First time I heard of something like “natural places” was some ten years ago at a conference in Slovenia. Several, mostly young researchers were proud to demonstrate an existence of non-man-made features on their sites, features that apparently gained a symbolic value before or during human habitation. For instance, trees that were incorporated in Neolithic ritual arrangements (henge monuments, if I recall correctly) or rock outcrops that seemed to have attracted special attention in the past. At first sight, such a concept does not seem particularly groundbreaking: we have always known that natural features inspired a wide range of symbolically charged responses in ancient societies, such as mountaintop sanctuaries (e.g. on Crete), depositions of artefacts in springs and rivers (e.g. the source of the Seine), or sacred forests that are well known from literary sources. I got intrigued, nevertheless, by an opportunity to introduce the concept of nature in archaeology, a concept which is, at the same time, our enemy.
Such a thing as “natural place” (the opposite of which would be an “unnatural” one [?]) is indeed somewhat clumsy and would not make much sense for geographers. All places are natural if they exist in the material world, although to a varying degree. Perhaps Piazza Navona, with its fountains and all, is less “natural” than a vineyard in Tuscany, but both of these places exist in particular topographic settings and both are related to particular visions of nature. So it may turn that the concept of a place being more or less natural is primarily reflecting a specific view of nature held by scientists, namely the occidental one, the critique of which has become a common place. But this would be to miss the whole point.
Reading through the book that initiated all the buzz, “The Archaeology of Natural Places” by Richard Bradely, it becomes clear that the basic idea is methodological – how can archaeologists study past societies in their unaltered, yet symbolically charged landscape? Archaeologists are, indeed, so concerned with distinction between the man-made and the natural: is the feature I’m excavating an old animal burrow or an ancient pit, is the terrace on which the site is located made by human design or by alluvial deposition etc. First we establish concrete traces of human presence and then we may proceed to deploy our favourite theory. However, this way of thinking puts archaeologists at danger of defining human culture in opposition to its environment.
Be it as it may, the concept of natural places is not really about the culture – nature debate but about translating particular situations, namely those where unaltered natural features were given special attention, into archaeological discourse of “sites” and “places”. This is an important point because it enables us to study the relationships past societies had with their environment beyond simple functionalism (i.e. exploitation of resources). Crucially, this concept does not demand to abandon fundamental notions of culture as opposed to nature, that is, we may continue to focus on particular “sites” of human action. First we separate – e.g. an ancient camp which is not a natural fire, a burial mound which is not a geological anomaly – and then we try to understand the interplay of these “cultural” places in their “natural” setting. This is fundamental to the discipline and a direct philosophical critique of our inherent “naturalism” is rather unproductive.

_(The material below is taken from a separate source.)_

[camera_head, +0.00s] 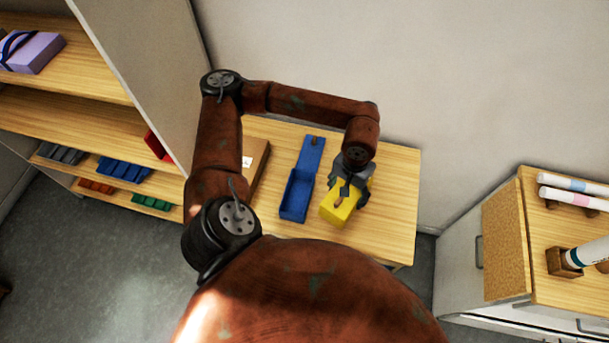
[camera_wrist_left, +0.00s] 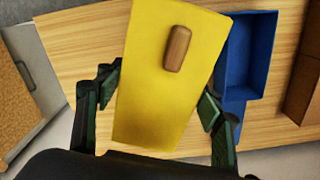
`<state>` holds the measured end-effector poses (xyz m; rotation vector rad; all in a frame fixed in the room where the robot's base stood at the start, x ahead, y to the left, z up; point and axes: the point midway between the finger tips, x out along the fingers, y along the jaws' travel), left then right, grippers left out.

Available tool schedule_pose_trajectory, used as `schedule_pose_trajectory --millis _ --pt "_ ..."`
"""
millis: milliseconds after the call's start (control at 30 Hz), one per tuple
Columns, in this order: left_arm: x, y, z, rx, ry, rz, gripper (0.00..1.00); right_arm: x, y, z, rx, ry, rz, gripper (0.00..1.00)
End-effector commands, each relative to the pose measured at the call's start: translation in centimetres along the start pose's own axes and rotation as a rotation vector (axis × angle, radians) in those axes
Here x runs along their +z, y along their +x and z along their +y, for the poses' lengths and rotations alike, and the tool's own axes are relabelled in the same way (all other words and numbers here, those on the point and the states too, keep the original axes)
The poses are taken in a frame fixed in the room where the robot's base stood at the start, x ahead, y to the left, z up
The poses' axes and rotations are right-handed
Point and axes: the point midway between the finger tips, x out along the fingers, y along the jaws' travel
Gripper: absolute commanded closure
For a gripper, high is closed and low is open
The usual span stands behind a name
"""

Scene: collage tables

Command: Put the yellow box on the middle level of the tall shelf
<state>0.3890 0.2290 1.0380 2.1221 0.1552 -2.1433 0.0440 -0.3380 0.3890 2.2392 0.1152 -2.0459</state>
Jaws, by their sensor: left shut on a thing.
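The yellow box (camera_head: 337,211) is over the right part of the wooden table (camera_head: 390,215). My left gripper (camera_head: 350,187) reaches down on it and is shut on it. In the left wrist view the yellow box (camera_wrist_left: 155,105) lies between the two fingers, with a brown wooden knob on its face. I cannot tell whether the box touches the table. The tall shelf (camera_head: 80,117) stands at the left with wooden boards and a white side panel. A purple box lies on its upper board. The visible part of the board below looks mostly bare. My right gripper is not in view.
An open blue box (camera_head: 299,190) stands just left of the yellow one. A brown flat box (camera_head: 257,165) lies further left, partly behind my arm. Coloured bins (camera_head: 123,169) fill the lower shelf. A cabinet (camera_head: 535,235) with rolls stands at the right.

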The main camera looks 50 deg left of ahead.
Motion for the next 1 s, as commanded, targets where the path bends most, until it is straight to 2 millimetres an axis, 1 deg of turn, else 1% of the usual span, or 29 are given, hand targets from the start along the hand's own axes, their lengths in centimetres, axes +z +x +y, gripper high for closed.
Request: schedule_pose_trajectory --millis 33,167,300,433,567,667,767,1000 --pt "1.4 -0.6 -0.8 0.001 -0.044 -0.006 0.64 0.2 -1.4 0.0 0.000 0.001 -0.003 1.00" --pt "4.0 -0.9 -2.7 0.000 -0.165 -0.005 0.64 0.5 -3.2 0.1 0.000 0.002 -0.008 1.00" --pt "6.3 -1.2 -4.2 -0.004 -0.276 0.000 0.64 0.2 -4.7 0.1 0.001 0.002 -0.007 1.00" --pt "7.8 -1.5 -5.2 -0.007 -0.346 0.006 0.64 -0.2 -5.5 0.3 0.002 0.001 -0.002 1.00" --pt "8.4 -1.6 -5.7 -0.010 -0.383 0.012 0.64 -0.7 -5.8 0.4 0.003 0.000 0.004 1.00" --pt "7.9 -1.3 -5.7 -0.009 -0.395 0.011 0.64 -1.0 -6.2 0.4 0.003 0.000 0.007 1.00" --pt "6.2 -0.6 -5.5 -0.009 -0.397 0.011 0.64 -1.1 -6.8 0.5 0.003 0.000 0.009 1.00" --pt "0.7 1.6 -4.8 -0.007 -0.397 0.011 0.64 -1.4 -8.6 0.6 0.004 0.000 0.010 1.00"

But what about situations when nature and culture cannot be easily separated? Bradley is focused either on ritual places or on particular and imposing topographies, but what about ordinary agricultural fields or simple habitations? Take an ordinary settlement, a village, for example. There is a range of environmental factors that had to be taken into account by its founders. Is there enough productive land in the vicinity, is the site prone to flooding, are there other settlements in the neighbourhood etc.? Archaeologists are very happy when they are able to prove that not all environmental factors were respected and that some mysterious “symbolic” (or at least “social”) reason also played a certain role. Same thing again, nature vs culture. The problem is that the “nature” could only be known symbolically, through language and systems of meaning (or through GIS for that matter). Who might claim that knowledge is unrelated to tradition, no matter how “traditional” a society is perceived to be? To sum up, there is as much symbolism in everyday (agricultural, domestic) landscape, which we all know very well, but the archaeological paradigm of its own subject matter as non-nature is unsuitable for its study.

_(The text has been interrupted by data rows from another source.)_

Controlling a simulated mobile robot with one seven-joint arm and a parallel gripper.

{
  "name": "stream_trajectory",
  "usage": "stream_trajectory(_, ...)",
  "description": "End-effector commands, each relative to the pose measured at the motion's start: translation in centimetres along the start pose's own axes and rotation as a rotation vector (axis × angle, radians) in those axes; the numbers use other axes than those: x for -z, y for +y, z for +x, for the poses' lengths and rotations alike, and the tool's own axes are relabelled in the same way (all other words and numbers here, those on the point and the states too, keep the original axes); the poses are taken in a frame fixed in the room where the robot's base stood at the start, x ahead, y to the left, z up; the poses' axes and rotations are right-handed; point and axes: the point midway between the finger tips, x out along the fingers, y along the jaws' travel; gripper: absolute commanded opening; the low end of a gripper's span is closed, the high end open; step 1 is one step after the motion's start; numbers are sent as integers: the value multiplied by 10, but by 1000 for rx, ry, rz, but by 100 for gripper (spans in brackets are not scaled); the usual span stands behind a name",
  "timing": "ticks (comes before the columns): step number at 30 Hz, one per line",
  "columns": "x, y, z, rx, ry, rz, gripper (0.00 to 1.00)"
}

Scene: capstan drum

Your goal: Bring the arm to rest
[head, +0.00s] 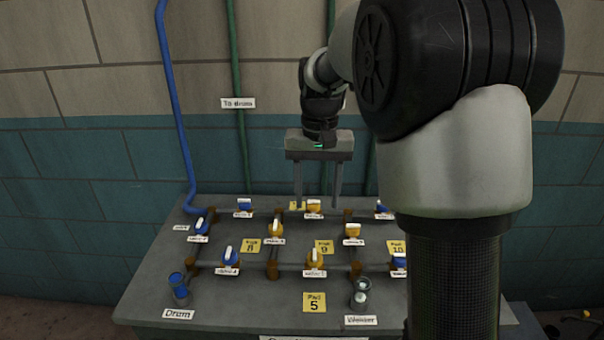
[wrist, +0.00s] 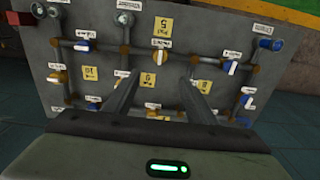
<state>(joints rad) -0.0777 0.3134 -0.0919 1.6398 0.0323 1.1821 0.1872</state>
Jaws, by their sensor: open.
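My gripper (head: 318,185) is open and empty. In the head view it points down above the back part of the grey bench (head: 140,300), over the far row of valves. In the wrist view its two fingers (wrist: 152,92) are spread apart with nothing between them, and the bench top (wrist: 210,25) lies beyond them. My arm's large links cover the right side of the head view and hide the right end of the bench.
Pipes with blue valves (head: 200,227) and yellow valves (head: 276,229) cover the bench. Yellow pad labels (head: 314,302) lie between them. Blue (head: 172,90) and green (head: 236,150) wall pipes rise behind.

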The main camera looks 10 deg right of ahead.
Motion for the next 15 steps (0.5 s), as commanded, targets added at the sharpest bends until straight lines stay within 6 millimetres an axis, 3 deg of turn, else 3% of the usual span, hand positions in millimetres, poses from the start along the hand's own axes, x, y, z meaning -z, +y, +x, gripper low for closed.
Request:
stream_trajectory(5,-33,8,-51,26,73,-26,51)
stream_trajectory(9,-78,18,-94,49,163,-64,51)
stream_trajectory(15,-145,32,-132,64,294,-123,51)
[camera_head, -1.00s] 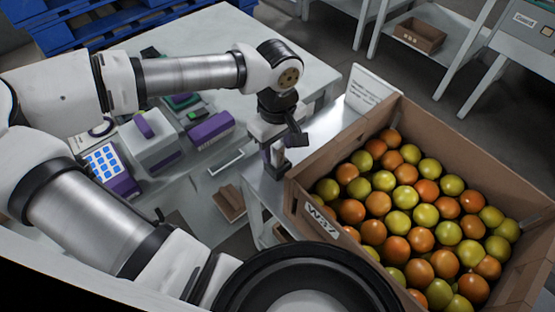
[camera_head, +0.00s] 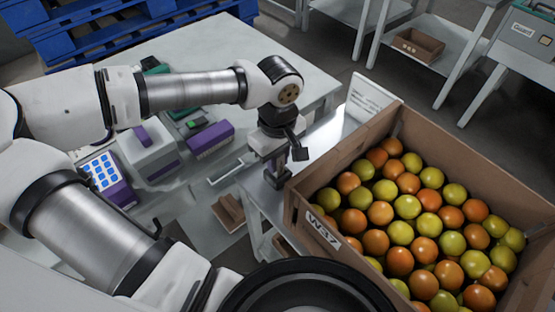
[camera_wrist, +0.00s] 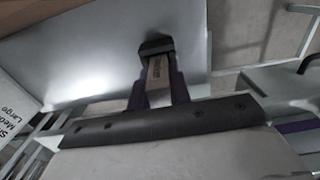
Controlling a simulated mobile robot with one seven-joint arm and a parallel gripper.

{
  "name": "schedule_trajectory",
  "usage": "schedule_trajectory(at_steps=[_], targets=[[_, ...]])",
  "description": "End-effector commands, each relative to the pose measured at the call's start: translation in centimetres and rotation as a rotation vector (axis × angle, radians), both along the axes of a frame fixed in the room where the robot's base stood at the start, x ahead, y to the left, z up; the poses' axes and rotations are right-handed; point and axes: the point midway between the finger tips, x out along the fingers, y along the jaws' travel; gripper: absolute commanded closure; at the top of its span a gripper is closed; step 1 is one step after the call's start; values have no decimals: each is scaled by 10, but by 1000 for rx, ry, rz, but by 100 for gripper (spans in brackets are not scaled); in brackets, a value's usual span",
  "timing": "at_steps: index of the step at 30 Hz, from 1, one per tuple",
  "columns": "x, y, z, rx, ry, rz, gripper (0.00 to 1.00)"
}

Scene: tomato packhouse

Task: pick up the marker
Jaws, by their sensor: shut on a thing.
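My gripper (camera_head: 279,179) points down over the narrow metal table, just left of the tomato crate. In the wrist view its purple fingers converge to black tips (camera_wrist: 156,47). The fingers are shut on the marker (camera_wrist: 158,70), of which only a narrow grey-brown strip with dark print shows between them. The rest of the marker is hidden by the fingers and tips. In the head view the marker is too small and covered to make out.
A purple-and-white device (camera_head: 148,150) and purple box (camera_head: 210,142) sit on the left table. Bare metal (camera_wrist: 80,60) lies beneath the fingers.

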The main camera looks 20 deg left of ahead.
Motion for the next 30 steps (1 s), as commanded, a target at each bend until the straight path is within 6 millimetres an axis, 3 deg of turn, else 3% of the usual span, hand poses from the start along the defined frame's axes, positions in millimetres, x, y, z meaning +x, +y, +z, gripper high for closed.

What would be the solution, then? I wouldn’t really know (besides that there are many books on the subject of culture-nature dichotomy, way too many to be absorbed easily). My venture in this debate is the experiment with topographic networks, which aims to divide the entire landscape into objects, theoretically knowable by humans, such as hills, valleys, summits etc. This means we are not obliged to dissociate, say, a hill form a settlement on it – they are but one geographical object. We can then proceed to study these composite objects and the way they are related to each other. I cannot develop the idea further – it’s too fresh – but something should come out, hopefully…
R. Bradley: An Archaeology of Natural Places, Routledge, 2000.